Başkan, tüm benliğine işlemiş engel olamadığı şiddet duygusu ile ada sakinlerinin haberi bile olmadan adanın huzurunu kaçırmaya gelmiştir aslında.

Herkes başkanın gelişinden memnundur, bir tek kişi hariç; gerçekleri diğer sakinlerden önce görebilen “ yazar ” .

Büyük bir karşılama töreni düzenler ada sakinleri başkana.

Herkes, her şeyin başkanın gelişiyle daha da güzel olacağına inanmak istemektedir.

Başkanın gelişi ile zaman içerisinde adada her şey değişmeye başlar.

Başkan, adayı yavaş yavaş yok etmektedir.

İlk yaptığı da adayla bütünleşen martıları yok etmektir. Martıların varlığı bilinmez bir şekilde rahatsız eder başkanı. Başkan ve adamları martıları, vurarak yumurtalarını ezerek acımasızca yok etmeye devam etmektedirler.

Oysa, ada yoksa martılar da yoktur, martılar yoksa ada yoktur. Bunun da kimse farkında değildir henüz.

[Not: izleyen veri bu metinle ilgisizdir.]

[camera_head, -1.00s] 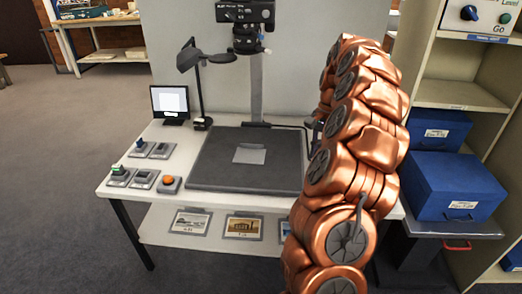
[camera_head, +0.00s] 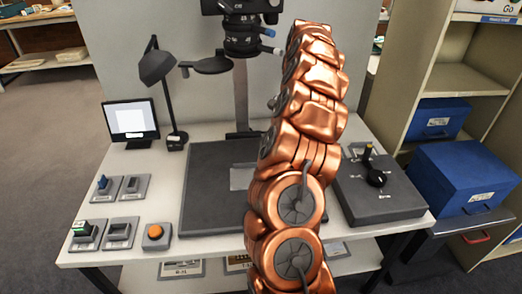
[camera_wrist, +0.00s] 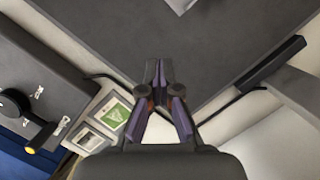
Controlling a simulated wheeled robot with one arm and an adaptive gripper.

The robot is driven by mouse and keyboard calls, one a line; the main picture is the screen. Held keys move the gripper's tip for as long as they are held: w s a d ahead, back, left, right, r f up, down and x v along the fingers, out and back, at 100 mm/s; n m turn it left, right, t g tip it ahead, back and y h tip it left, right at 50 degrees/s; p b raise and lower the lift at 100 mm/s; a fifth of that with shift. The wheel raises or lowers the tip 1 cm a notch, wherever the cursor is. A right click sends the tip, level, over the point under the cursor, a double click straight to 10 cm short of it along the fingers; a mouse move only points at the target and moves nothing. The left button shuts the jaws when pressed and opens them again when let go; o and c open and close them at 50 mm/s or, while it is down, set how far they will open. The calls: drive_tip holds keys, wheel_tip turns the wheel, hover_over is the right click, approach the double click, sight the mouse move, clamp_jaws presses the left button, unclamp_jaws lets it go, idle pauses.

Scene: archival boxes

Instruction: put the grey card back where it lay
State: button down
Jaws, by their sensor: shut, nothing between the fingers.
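A flat light grey card (camera_head: 242,178) lies on the dark board (camera_head: 208,190) on the table. My arm hides its right part in the head view. A pale piece, probably the same card (camera_wrist: 180,4), shows at the top edge of the wrist view. My gripper (camera_wrist: 157,70) is shut and empty. In the wrist view its fingertips appear over the dark board near its edge, apart from the card. My arm hides the gripper in the head view.
A camera stand (camera_head: 241,100) and desk lamp (camera_head: 160,75) rise behind the board. Switch blocks and an orange button (camera_head: 155,232) sit left. A grey control box with a black knob (camera_head: 376,178) stands right. Blue boxes (camera_head: 455,180) are farther right. Small framed pictures (camera_wrist: 114,112) show in the wrist view.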

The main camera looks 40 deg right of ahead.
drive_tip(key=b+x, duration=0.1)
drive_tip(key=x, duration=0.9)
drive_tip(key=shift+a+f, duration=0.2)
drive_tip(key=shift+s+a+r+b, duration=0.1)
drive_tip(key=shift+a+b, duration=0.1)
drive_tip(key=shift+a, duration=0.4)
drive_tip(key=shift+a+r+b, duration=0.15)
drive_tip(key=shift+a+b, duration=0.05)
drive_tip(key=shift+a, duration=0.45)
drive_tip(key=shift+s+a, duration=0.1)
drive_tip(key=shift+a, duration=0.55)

Her şeye rağmen başkan ve yandaşları galip gelir bu garip, yok etmeye programlanmış anlamsız savaşta.

Adaya kötülerin itibar gördüğü, iyilerin yaşama hakkı olmadığı dünya düzeni yerleşmiştir artık.

Savaş başlamıştır, kıyım başlamıştır ve bunları başlatan başkan ve yandaşları, olup bitenleri uzaktan hiçbir şey olmamış gibi izlemektedirler.

Zülfü Livaneli’nin “Son Ada” sı mükemmel kurgusuyla okura kısacık ama önemli bir roman okutuyor. Romanı okurken adanın geleceğinin ne olacağını az çok tahmin eden okur; tahminlerinde yanılmak istiyor.

Son Ada kurgusunun yanı sıra özellikle verdiği önemli mesajlara dikkat edilmesi gereken bir roman. Elimizdeki “ son ada ” yı yitirmemek için…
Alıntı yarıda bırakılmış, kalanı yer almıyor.